Input for this task:
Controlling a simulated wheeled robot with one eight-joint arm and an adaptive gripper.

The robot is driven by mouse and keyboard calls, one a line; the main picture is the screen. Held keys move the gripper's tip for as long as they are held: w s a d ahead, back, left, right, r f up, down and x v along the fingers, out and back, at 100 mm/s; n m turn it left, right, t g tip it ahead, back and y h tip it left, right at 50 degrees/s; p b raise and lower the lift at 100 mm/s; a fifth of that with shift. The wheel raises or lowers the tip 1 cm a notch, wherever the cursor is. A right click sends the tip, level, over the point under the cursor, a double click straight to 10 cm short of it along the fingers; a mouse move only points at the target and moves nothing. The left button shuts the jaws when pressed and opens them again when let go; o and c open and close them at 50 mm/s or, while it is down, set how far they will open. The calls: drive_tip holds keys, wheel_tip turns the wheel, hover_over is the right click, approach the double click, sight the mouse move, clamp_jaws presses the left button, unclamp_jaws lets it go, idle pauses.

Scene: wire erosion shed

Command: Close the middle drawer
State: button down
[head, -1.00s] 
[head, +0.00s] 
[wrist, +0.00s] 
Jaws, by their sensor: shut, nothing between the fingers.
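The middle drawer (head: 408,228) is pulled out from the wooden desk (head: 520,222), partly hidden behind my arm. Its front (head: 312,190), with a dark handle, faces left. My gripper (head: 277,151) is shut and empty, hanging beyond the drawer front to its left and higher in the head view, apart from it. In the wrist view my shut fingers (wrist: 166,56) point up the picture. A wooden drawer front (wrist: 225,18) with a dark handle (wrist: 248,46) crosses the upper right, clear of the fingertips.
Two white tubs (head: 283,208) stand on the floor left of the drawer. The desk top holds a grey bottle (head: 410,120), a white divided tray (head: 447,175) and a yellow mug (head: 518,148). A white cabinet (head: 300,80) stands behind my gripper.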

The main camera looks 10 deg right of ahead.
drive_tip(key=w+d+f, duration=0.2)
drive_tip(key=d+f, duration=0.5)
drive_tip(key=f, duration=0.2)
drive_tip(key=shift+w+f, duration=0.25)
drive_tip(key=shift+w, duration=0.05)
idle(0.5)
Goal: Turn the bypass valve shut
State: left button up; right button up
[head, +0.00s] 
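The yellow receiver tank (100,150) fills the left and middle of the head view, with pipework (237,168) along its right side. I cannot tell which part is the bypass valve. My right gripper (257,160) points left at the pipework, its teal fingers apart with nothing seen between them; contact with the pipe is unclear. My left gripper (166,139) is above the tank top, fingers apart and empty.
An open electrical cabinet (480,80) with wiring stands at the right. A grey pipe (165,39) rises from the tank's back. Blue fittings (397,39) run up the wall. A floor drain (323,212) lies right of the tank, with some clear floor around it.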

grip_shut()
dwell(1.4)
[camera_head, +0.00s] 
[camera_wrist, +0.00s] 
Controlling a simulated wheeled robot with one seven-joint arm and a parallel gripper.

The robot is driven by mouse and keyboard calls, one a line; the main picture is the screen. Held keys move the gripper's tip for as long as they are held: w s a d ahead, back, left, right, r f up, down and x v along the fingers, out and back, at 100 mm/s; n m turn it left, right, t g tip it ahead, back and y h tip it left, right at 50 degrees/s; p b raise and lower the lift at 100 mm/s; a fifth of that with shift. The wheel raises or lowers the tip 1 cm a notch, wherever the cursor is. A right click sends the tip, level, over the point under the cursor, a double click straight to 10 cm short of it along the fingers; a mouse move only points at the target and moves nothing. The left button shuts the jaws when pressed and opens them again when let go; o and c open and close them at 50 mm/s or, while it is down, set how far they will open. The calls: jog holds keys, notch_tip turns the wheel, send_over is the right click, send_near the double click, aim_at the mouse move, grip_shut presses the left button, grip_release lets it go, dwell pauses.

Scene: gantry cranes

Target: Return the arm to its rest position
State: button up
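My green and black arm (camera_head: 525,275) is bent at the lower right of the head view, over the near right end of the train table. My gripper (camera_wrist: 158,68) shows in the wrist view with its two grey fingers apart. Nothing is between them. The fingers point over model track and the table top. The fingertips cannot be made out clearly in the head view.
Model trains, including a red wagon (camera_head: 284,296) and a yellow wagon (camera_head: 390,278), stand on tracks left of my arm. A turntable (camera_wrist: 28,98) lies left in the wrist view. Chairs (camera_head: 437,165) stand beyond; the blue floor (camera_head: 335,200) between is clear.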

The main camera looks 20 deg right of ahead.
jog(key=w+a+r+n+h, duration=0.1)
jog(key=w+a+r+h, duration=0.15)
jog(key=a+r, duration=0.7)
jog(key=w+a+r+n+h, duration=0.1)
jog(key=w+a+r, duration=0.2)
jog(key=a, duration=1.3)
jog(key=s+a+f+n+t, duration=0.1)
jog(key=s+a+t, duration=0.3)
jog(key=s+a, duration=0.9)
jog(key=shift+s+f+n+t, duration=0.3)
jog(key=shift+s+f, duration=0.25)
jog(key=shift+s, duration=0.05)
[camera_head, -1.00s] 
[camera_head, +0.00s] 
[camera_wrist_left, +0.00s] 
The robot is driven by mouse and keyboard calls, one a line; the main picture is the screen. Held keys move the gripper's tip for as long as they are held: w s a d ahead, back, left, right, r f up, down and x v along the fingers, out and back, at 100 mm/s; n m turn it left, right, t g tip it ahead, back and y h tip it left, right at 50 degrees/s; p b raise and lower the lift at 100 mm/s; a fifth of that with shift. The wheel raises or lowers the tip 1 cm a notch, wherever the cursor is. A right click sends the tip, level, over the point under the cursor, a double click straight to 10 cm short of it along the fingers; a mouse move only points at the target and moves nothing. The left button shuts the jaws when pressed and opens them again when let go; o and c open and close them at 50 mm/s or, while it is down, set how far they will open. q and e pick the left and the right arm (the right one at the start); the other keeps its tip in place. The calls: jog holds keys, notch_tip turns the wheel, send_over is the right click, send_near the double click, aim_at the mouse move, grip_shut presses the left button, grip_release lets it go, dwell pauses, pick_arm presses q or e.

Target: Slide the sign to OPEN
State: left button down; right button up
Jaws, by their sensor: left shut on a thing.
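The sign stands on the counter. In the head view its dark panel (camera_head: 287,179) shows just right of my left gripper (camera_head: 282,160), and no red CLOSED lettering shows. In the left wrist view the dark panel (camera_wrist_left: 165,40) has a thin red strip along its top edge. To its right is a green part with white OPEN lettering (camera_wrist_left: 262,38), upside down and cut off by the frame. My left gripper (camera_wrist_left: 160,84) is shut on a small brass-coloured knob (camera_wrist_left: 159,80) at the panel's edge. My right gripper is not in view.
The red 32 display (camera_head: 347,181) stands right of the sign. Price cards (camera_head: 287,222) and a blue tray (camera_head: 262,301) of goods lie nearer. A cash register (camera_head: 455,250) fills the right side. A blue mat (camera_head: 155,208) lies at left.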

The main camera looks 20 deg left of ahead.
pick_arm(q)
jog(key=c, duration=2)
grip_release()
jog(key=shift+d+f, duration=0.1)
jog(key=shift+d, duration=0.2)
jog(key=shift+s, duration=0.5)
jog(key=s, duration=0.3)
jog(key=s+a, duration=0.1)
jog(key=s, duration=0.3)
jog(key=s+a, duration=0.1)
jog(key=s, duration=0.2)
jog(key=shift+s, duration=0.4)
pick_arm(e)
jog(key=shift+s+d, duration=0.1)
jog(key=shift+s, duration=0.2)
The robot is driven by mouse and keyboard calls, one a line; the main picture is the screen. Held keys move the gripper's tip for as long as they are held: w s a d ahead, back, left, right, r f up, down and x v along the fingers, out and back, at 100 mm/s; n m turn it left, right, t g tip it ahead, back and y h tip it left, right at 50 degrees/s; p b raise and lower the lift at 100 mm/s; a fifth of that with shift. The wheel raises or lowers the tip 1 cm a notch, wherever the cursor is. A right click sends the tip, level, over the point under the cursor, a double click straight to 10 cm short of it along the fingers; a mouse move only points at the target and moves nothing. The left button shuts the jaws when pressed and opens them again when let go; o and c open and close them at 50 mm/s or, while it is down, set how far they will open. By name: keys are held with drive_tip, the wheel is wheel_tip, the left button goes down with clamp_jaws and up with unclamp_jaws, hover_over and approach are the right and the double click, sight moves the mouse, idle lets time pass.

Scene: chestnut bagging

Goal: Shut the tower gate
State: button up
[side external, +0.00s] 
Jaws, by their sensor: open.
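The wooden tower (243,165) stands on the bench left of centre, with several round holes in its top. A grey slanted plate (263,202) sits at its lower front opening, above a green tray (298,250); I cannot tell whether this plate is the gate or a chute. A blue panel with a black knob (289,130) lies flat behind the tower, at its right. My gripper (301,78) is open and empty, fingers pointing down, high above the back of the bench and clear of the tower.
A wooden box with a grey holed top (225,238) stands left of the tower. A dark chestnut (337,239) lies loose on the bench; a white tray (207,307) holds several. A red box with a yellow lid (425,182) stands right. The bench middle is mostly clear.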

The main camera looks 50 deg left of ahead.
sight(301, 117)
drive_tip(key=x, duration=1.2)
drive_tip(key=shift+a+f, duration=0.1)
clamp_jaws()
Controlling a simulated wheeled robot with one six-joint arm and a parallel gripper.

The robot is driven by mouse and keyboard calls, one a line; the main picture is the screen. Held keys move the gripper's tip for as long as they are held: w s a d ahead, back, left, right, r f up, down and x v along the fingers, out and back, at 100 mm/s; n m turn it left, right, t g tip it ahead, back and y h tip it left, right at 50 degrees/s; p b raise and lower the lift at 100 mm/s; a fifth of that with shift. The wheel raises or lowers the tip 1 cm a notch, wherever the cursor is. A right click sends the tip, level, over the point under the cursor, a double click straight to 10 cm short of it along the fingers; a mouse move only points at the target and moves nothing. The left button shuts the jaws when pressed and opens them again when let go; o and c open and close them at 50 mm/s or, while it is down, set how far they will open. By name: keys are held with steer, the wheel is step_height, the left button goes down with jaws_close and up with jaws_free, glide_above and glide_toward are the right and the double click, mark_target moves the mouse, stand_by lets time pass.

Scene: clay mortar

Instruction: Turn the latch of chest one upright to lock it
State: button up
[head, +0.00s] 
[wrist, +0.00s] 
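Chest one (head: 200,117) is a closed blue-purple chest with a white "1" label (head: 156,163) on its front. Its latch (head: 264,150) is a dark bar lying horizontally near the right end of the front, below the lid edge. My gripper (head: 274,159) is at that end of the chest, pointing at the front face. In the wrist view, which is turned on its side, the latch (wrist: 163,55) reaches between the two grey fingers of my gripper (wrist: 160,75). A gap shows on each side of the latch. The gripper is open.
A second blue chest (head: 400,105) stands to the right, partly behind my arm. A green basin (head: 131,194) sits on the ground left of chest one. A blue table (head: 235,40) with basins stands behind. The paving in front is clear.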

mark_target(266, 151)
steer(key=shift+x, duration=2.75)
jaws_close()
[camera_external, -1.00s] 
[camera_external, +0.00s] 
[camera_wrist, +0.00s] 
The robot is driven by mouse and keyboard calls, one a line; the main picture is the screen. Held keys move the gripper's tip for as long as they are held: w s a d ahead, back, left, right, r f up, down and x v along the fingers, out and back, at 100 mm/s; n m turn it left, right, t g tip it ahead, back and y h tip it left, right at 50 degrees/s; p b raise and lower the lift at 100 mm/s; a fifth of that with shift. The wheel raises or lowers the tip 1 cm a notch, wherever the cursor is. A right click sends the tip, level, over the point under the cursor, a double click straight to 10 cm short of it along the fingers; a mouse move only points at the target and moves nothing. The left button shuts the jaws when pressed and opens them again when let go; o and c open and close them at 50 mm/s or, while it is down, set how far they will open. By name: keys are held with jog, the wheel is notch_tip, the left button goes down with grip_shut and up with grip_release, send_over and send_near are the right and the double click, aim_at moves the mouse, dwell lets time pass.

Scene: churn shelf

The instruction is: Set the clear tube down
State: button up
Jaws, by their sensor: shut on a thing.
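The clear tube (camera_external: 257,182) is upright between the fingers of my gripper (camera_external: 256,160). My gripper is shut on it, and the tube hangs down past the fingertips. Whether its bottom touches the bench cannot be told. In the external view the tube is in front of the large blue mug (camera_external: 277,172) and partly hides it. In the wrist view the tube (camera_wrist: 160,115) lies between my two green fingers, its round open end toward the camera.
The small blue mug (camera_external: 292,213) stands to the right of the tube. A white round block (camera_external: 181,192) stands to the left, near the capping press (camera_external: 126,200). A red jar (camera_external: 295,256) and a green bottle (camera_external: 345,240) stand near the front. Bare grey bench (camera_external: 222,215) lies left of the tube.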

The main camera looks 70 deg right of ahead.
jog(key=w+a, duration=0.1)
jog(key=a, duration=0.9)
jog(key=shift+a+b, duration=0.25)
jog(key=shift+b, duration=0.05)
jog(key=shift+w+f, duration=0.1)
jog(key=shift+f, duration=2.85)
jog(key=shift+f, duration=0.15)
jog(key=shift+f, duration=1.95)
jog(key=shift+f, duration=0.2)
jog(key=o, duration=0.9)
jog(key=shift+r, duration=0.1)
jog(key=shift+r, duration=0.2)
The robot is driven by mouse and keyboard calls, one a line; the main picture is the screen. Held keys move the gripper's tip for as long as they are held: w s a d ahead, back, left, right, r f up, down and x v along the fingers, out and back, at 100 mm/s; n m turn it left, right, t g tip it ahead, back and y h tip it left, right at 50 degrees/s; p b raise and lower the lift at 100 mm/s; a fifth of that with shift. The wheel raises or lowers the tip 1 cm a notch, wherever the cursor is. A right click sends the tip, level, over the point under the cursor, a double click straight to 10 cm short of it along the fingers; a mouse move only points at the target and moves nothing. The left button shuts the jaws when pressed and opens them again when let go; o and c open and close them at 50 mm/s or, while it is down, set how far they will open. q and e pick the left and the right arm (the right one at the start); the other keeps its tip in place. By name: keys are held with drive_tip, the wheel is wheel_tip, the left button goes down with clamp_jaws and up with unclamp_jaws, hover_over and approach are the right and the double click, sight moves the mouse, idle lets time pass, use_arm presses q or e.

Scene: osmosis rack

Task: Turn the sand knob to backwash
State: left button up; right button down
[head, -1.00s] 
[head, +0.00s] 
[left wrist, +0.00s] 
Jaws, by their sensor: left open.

Task brief: Look back at the entries above. Retype the line with "[camera_head, -1.00s]", the line with "State: left button down; right button up", and all lines in between.

Written response:
[camera_head, -1.00s] 
[camera_head, +0.00s] 
[camera_wrist_left, +0.00s] 
The robot is driven by mouse and keyboard calls, one a line; the main picture is the screen. Held keys move the gripper's tip for as long as they are held: w s a d ahead, back, left, right, r f up, down and x v along the fingers, out and back, at 100 mm/s; n m turn it left, right, t g tip it ahead, back and y h tip it left, right at 50 degrees/s; p b raise and lower the lift at 100 mm/s; a fifth of that with shift. The wheel raises or lowers the tip 1 cm a notch, wherever the cursor is. A right click sends the tip, level, over the point under the cursor, a double click straight to 10 cm short of it along the fingers; a mouse move only points at the target and moves nothing. The left button shuts the jaws when pressed and opens them again when let go; o and c open and close them at 50 mm/s or, while it is down, set how far they will open. q and e pick the left and the right arm (the right one at the start); the other keeps its tip in place. The calls: jog holds keys, notch_tip turns the wheel, send_over is the right click, send_near the double click, aim_at the mouse move, grip_shut presses the left button, grip_release lets it go, dwell pauses, pick_arm presses q or e.

Target: Slide the sign to OPEN
State: left button down; right button up

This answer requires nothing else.